Thomas Murrills (Feb 08 2026 at 03:51):
I'm assuming the goal is showing in source more clearly which instances let you synthesize this instance, but I'm just inferring this based on the fact that it turns out to be common enough to produce a ton of linter violations. (Sometimes the variable is further up, with some commands in between.)
But it is possible it's just a bunch of oversights! :)
Yury G. Kudryashov (Feb 08 2026 at 04:34):
My guess is that it should be an oversight in most cases.
Edward van de Meent (Feb 08 2026 at 10:15):
Could it be the case that sometimes it is caused by weakening or strengthening assumptions? e.g. assuming CommRing when in the context we have Ring or vice versa?
Ruben Van de Velde (Feb 08 2026 at 12:19):
That sounds like it would go wrong unless you also redeclare the A, right?
Ruben Van de Velde (Feb 08 2026 at 12:20):
Sometimes for defs I think it happens to make the type argument explicit
Edward van de Meent (Feb 08 2026 at 14:43):
Ruben Van de Velde said:
That sounds like it would go wrong unless you also redeclare the
A, right?
I think it merely could go wrong, it doesn't guarantee issues.
Thomas Murrills (Feb 08 2026 at 17:52):
Ok, great. :) Based on sampling a handful of errors, it seems that they are by and large merely duplicated, not weakened.
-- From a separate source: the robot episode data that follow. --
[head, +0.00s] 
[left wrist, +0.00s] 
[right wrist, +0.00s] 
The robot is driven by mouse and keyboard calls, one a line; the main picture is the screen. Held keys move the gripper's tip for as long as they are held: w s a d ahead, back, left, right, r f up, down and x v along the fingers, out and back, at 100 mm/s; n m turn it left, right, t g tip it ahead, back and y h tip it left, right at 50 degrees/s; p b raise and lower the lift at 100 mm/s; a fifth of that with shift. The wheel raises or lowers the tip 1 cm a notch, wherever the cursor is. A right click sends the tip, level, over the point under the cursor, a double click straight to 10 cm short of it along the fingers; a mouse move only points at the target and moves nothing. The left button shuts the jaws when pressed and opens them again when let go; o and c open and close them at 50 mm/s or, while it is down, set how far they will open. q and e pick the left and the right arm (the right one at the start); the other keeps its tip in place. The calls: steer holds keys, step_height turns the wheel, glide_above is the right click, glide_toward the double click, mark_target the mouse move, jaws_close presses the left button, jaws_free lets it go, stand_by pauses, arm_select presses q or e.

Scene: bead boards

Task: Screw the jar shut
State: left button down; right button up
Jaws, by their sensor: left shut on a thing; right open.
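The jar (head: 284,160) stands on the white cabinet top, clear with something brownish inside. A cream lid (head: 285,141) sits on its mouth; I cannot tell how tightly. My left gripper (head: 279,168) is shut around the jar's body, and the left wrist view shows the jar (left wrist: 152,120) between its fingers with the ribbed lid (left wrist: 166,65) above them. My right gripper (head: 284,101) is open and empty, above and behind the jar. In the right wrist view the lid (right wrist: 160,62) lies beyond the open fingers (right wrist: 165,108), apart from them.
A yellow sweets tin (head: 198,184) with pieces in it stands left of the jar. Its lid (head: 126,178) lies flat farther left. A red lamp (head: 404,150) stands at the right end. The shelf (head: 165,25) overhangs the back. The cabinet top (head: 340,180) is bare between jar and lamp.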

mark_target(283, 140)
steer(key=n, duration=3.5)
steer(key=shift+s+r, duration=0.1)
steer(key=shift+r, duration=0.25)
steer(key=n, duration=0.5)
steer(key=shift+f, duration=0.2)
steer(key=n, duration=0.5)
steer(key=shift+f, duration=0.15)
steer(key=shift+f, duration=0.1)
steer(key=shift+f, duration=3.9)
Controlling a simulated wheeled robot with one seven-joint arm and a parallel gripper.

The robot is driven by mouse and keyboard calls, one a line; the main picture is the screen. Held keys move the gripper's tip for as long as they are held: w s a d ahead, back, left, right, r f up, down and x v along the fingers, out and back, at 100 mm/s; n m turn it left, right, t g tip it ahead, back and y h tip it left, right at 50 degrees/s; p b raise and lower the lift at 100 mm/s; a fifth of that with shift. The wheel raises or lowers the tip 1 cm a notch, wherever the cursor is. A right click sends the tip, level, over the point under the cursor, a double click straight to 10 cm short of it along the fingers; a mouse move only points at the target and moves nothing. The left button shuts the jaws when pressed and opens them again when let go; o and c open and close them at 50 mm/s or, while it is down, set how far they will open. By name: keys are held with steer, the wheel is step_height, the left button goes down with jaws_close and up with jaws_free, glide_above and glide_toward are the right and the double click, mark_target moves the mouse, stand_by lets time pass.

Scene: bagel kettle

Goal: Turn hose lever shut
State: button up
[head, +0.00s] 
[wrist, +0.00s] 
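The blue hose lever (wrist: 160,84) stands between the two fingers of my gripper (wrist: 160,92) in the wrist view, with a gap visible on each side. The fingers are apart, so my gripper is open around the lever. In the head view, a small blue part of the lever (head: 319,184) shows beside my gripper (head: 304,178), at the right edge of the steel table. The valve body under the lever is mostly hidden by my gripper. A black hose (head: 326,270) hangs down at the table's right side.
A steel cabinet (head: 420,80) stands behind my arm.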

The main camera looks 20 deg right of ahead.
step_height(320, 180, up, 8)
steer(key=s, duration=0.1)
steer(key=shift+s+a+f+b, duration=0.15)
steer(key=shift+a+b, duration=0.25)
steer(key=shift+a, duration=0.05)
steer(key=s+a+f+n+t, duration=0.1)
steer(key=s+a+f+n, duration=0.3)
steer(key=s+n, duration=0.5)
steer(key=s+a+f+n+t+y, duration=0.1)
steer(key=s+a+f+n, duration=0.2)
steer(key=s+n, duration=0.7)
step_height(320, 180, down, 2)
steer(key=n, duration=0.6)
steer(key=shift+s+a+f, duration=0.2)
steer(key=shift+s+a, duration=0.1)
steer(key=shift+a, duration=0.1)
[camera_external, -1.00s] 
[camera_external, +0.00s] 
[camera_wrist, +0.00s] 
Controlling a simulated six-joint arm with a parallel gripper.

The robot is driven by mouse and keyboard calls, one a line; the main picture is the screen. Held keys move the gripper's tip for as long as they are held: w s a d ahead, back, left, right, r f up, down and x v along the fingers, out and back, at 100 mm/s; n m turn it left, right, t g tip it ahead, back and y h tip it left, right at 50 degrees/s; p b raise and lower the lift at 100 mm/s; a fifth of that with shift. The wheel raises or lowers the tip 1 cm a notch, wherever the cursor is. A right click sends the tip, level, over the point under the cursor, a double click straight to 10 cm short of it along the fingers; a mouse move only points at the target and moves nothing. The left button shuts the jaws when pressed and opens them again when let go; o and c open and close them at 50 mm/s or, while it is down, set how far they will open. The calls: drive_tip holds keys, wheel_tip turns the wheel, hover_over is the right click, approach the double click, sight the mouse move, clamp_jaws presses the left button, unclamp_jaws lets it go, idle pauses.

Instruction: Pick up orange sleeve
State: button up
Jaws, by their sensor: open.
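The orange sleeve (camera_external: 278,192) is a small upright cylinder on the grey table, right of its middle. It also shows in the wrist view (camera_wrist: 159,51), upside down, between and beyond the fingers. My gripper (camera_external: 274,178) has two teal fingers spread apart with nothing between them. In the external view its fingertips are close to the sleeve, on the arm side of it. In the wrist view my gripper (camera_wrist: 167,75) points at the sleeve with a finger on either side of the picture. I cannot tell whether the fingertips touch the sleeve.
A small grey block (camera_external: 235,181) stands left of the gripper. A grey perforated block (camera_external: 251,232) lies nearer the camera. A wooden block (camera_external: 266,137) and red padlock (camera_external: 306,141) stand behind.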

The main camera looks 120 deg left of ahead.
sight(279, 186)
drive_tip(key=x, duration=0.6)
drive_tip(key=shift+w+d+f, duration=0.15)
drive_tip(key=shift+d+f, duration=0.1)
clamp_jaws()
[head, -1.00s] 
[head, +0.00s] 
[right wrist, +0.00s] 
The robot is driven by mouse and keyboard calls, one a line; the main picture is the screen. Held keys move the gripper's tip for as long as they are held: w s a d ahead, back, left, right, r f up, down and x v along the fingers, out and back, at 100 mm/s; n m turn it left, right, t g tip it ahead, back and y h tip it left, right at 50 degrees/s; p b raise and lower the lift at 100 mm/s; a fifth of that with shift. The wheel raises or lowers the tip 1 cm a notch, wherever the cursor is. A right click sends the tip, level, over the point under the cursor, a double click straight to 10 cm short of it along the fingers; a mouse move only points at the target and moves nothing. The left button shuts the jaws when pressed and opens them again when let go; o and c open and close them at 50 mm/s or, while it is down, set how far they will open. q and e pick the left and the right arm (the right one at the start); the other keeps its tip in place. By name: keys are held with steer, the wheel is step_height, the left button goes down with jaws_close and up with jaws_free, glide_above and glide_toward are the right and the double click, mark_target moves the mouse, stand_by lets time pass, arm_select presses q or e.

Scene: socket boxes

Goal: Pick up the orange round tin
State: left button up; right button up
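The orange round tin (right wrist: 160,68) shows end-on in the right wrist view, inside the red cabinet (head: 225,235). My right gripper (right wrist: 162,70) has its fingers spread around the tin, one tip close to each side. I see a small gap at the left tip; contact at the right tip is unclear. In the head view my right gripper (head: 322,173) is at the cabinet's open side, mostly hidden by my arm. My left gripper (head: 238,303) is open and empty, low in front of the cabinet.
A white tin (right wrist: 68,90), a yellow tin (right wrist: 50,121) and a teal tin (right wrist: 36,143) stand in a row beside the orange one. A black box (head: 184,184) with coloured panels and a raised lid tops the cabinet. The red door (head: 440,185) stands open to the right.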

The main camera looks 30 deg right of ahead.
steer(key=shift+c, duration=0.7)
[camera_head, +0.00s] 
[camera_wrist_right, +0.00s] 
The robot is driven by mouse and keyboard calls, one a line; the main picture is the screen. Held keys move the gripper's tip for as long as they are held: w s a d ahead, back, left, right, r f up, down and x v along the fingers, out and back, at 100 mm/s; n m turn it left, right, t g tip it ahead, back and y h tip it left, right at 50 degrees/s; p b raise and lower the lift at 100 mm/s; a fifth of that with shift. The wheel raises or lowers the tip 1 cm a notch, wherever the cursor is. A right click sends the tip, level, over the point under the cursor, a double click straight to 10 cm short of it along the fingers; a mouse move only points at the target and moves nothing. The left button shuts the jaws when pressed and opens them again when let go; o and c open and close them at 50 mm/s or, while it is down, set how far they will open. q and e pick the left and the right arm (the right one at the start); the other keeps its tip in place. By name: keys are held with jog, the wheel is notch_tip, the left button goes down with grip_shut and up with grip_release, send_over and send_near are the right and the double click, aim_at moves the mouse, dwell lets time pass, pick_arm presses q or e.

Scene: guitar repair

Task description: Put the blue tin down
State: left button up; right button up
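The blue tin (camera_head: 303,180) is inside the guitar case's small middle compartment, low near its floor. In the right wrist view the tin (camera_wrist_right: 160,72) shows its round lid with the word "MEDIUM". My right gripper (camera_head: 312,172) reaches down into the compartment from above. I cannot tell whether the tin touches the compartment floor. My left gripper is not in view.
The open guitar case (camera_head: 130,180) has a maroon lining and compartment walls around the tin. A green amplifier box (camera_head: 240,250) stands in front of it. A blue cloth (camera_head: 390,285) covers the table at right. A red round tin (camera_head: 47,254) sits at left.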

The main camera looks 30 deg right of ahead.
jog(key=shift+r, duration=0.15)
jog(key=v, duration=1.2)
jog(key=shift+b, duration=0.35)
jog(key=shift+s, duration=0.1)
Do we feel strongly about whether the hypotheses should be in variable or instance? If not, my general rule in fixing these will be:
If there aren't very many instance hypotheses and the offending instance declaration is at the beginning/end of a section, keep inlined hypotheses and remove variable. Otherwise, keep the variable hypotheses and remove them from instance.
Thomas Murrills (Feb 09 2026 at 03:41):
Linter-independent fixes in this direction are now in #35002, #35003, #35006, and #35007. After these, Mathlib should be ready for the overlapping instances linter, modulo a small handful of declarations.